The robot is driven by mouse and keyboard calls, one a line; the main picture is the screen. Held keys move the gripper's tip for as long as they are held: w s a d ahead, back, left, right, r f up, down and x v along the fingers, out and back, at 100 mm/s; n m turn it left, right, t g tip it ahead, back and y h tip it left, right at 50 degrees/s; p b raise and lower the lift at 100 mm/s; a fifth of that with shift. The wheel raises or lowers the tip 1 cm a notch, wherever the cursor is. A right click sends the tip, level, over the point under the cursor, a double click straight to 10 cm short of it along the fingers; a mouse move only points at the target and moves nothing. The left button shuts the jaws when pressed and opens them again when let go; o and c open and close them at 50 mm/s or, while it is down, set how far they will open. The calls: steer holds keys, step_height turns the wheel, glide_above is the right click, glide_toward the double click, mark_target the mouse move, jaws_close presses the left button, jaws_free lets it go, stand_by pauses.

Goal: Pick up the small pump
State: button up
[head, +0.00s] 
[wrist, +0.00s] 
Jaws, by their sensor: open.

Aim ▸
Print from the line containing "Goal: Pick up the small pump" to the last line above, exactly as written.

Solution to the problem ▸
Goal: Pick up the small pump
State: button up
[head, +0.00s] 
[wrist, +0.00s] 
Jaws, by their sensor: open.

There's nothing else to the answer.